Alguns destes salmos chegam a nos espantar. Davi fala aqui do seu desejo de que
os inimigos morressem, e que “vivos
desçam à cova” (Vs 15). Não apenas que morressem, mas que fossem sepultados
vivos, com requintes de crueldade. Algumas pessoas que apoiaram Absalão no seu
complô eram seus conselheiros que mudaram politicamente de lado e que agora
conspiravam contra ele.
Davi
revela este lado humano, a ira tantas vezes presente diante da agressão
sofrida. Ele gostaria de ver estes homens mortos. Muitas vezes pensamos em
matar, destruir. São pessoas que quebram os pactos, gente de língua mentirosa,
com “boca mais macia que a manteiga, mas
com o coração cheio de guerra“ (Vs 21).
Já
vi muita gente boa, integra e justa, à beira de um desatino por causa do
sofrimento e traicao. No meu primeiro ano de ministério, tive que intervir num
caso de um rapaz que engravidou uma adolescente na cidade de Formoso-GO, e cujo
pai, que eu conhecia superficialmente, planejava matar aquele rapaz. Ele era um
homem justo e bom, mas vendo a situação de sua filha e sentindo-se desonrado,
decidiu que iria matar o rapaz. Felizmente pudemos conversar, ele admitiu seu
ódio e sua ira, mas decidiu mudar de cidade e não cometer o crime.
Até
a oração de Davi se torna agressiva. (Vs 9). Vemos o mesmo sentimento no
coração do povo de Deus, escravizado na Babilônia e engolindo seco, a agressão
sofrida. “Feliz aquele que pegar teus
filhos e esmagá-los contra a pedra” (Sl 137.9). Sem dúvida alguma, não é o
tipo de oração a se fazer em um culto público. Não é interessante pensar porque
Deus permitiu que este texto tão agressivo se encontre inserida nas “sagradas
escrituras?”. Embora tão forte, não é assim que muitos já se sentiram? Com
vontade de matar e destruir àqueles que lhe fizeram mal?
Orar...
Esta
é a última alternativa do Salmista. Ele sente que precisa orar e derramar sua
alma diante de Deus. A situação é tão pesada e angustiante que o único lugar
onde ele pode ir com segurança é na presença de Deus. Fugir parece ser uma
alternativa muito propicia, mas mesmo mudando de ar, não mudamos de mente. Os
problemas sempre nos acompanham... matar e destruir, pode parecer uma saída
honrosa, mas “a ira do homem não produz justiça divina”. Pessoas que optam pelo
ódio não resolvem a dor do seu coração.
O
Salmista agora decide invocar o Senhor. “Eu,
porém, invocarei a Deus, e o Senhor me salvará. À tarde, pela manhã e ao meio
dia, farei as minhas queixas e lamentarei; e ele ouvirá a minha voz” (Vs.

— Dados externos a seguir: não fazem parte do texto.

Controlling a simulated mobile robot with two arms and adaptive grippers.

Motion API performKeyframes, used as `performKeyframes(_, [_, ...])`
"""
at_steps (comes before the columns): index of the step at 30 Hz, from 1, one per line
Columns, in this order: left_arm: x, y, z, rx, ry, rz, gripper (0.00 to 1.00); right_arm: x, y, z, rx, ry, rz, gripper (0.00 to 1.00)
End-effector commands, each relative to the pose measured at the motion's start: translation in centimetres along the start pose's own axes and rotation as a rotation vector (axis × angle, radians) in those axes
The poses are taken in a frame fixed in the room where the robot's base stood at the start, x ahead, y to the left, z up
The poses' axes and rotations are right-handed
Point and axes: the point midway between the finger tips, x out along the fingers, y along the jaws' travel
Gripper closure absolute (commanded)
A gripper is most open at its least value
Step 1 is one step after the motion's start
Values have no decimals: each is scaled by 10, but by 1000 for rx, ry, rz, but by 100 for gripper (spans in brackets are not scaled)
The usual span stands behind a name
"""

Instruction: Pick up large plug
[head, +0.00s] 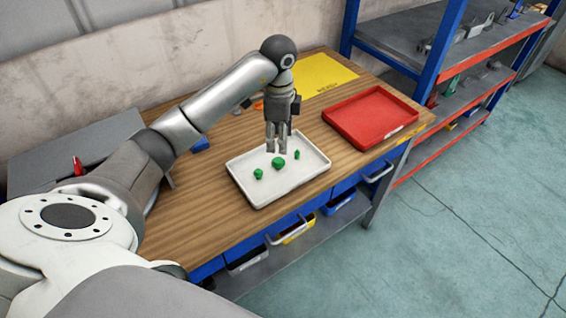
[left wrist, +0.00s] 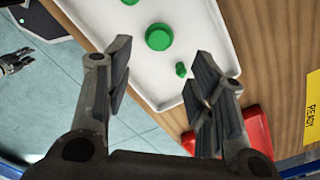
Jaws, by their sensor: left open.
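The large plug (head: 278,163) is a green round piece, the biggest of the green parts in the white tray (head: 236,178). It also shows in the left wrist view (left wrist: 158,37), just beyond the gap between the fingertips. My left gripper (head: 277,150) points down above the tray with its fingers apart and nothing between them. In the left wrist view its two fingers (left wrist: 163,55) stand wide open, apart from the plug. What looks like my right gripper (left wrist: 14,62) shows small at the left edge of the left wrist view; its jaws are unclear.
A smaller green plug (head: 258,174) lies left of the large one and another (head: 297,155) lies right. A red tray (head: 352,131) stands right of the white tray, and a yellow mat (head: 324,72) lies behind. A shelf rack (head: 440,62) stands on the right.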

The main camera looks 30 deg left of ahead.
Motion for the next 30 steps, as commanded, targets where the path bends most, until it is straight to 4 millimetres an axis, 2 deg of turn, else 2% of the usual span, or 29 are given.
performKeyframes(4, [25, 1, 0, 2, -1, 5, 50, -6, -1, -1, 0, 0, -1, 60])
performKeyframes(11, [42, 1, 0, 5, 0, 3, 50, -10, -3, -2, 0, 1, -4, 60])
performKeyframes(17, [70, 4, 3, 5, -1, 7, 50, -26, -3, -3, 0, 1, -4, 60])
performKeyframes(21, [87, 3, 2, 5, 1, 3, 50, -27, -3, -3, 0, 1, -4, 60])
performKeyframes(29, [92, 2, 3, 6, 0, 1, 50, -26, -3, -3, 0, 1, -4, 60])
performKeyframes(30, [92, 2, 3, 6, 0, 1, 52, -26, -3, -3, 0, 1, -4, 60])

16). Existe um antigo cântico americano que diz: “Where should I GO but to the Lord?” (Para onde devo ir, a não ser
para o Senhor?)
Davi
decide orar de forma intensa: De manhã, à tarde, ao meio dia. Ele sabe da
natureza do seu problema e da intensidade de sua dor. Então decide ir para a
presença de Deus, colocar o joelho em terra, clamar ao Senhor.
Sua
oração tem alguns pressupostos:
(a)- Deus ouve... - Diz isto em dois
versículos: (Vs 17,19). Ninguém pode orar sem esta consciência. A Bíblia diz
que “é necessário que aqueles que invocam a Deus creia que Ele existe e é
galardoador daqueles que o buscam”. Davi tem a convicção de que Deus o ouvirá.
Como é importante e maravilhoso orar com esta certeza no coração.
(b)- Deus é Justo... “Os homens fraudulentos e
sanguinários não ficarão sem julgamento” (Vs 23). Ele não precisa fazer
justiça com suas mãos nem derramar sangue de outra pessoa, pois Deus fará vingança,
ele julgará com equidade.
(c)- Existem muitas pessoas precisando dar respostas adequadas... Por isto, fala aos seus amigos: “Confia os teus
cuidados ao Senhor, e ele te susterá; jamais permitiria que o justo seja
abalado”(Vs 22). É interessante notar que neste versículo ele não fala mais
na primeira pessoa do singular, mas usa uma forma imperativa, aconselhando
àqueles que viram a sua dor, a responderem corretamente a traição. Isto revela
que Davi já descobriu o segredo para este enfrentamento: “Confia os teus cuidados ao Senhor”. Só pode aconselhar quem já
experimentou o amor e cuidado de Deus diante das ameaças e dos homens maus..
Conclusão
Este
texto é autobiográfico. Davi, inspirado pelo Espírito de Deus, narra toda sua
luta diante da traição e da maldade de pessoas falsas e perversas. Ele descreve
como se sentiu. Não é assim também conosco? Vontade de sumir, desaparecer,
matar, cometer uma sandice? No entanto, o caminho melhor, e o único caminho, é
a presença de Deus. “Deus é nosso refúgio
e fortaleza, socorro bem presente nas tribulações”.